2. Hmmmmm....I’m going to go with tragically croaks. I think in this case, its really spelled out that the future of an aged mistress is not very attractive. The “happily ever after” is not a real possibility. In this way, the beautiful Marguerite is preserved as well as Armand’s status and financial future. It was also very important to the plot that she dies. (Her story is told after her death, so this is not a spoiler. ) I don’t think the romance would have developed except for her illness. She wouldn’t have allowed anything to start with someone as middle-class as Armand if she did not know the end was coming and want a deeper relationship with someone. And, I think, Armand as well would never have gone to the lengths that he did to be with her if he hadn’t known on some level she would not be around for very long.

I did continue to have a problem with the illness aspect of this. The foreword to my copy of the novel mentions the Victorians having a kind of sickness fetish. Several times, she gets a feverish sparkle in her eyes, spits blood and Armand carries her off to bed. Had I read this when I was younger, I would have pictured him taking care of her, comforting her and chatting if she couldn’t sleep. I would have found it so romantic and touching. But, in fact, its pretty clear they are having sex all night. The old-woman-me responds: “Eeeeewwww, really? Why? What is wrong with this guy?” because nothing would make me less horny than literally barfing up a lung and running a temp. So, I never found Marguerite and Armand’s relationship particularly romantic until the very end where its clear how she had protected him and how she’d maintained her illusion even while he was acting like an ass.

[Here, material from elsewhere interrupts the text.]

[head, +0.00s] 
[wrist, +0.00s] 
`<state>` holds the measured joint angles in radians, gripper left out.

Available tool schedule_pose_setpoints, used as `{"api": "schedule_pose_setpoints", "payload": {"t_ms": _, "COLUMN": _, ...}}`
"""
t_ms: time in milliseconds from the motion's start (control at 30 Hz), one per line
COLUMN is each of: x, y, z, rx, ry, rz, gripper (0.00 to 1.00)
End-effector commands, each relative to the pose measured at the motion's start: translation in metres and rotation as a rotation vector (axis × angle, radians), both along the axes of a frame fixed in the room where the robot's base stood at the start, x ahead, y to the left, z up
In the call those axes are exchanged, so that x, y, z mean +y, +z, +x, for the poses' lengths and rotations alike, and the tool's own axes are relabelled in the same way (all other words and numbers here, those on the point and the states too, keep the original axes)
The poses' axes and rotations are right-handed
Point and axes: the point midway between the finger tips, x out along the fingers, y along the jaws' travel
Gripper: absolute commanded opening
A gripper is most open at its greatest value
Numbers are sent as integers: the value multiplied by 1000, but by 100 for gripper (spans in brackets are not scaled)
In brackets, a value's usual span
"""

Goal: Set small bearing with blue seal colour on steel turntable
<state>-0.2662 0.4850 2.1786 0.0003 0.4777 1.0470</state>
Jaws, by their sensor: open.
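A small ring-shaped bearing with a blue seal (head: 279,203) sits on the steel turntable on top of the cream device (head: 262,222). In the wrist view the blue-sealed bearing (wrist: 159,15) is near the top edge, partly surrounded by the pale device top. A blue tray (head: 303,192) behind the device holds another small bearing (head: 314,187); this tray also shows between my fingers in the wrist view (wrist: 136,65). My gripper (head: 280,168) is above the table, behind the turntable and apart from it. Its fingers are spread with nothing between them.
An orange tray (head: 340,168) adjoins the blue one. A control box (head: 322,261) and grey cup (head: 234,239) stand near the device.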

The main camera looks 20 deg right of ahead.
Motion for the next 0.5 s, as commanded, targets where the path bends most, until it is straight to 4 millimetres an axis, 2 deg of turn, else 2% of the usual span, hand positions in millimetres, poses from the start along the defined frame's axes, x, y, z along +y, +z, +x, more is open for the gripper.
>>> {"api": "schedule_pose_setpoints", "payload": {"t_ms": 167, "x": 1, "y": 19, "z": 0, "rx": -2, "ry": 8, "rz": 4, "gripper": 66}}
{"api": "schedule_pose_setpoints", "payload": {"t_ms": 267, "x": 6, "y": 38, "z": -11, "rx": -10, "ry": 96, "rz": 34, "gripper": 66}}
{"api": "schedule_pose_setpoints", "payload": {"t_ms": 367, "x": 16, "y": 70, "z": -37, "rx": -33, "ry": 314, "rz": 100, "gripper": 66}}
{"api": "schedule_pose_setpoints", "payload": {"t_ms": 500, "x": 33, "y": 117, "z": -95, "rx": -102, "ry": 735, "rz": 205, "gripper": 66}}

3. For the kept women generally in this story, part of their attraction is their extravagance. So, in that way, it was part of the job. Armand himself says at the beginning that anyone who is won too easily is not worth was much to him. Additionally, I think the courtesans needed to accumulate things to basically serve as a retirement fund. But life-style did seem to be addicting both to Prudence and Marguerite.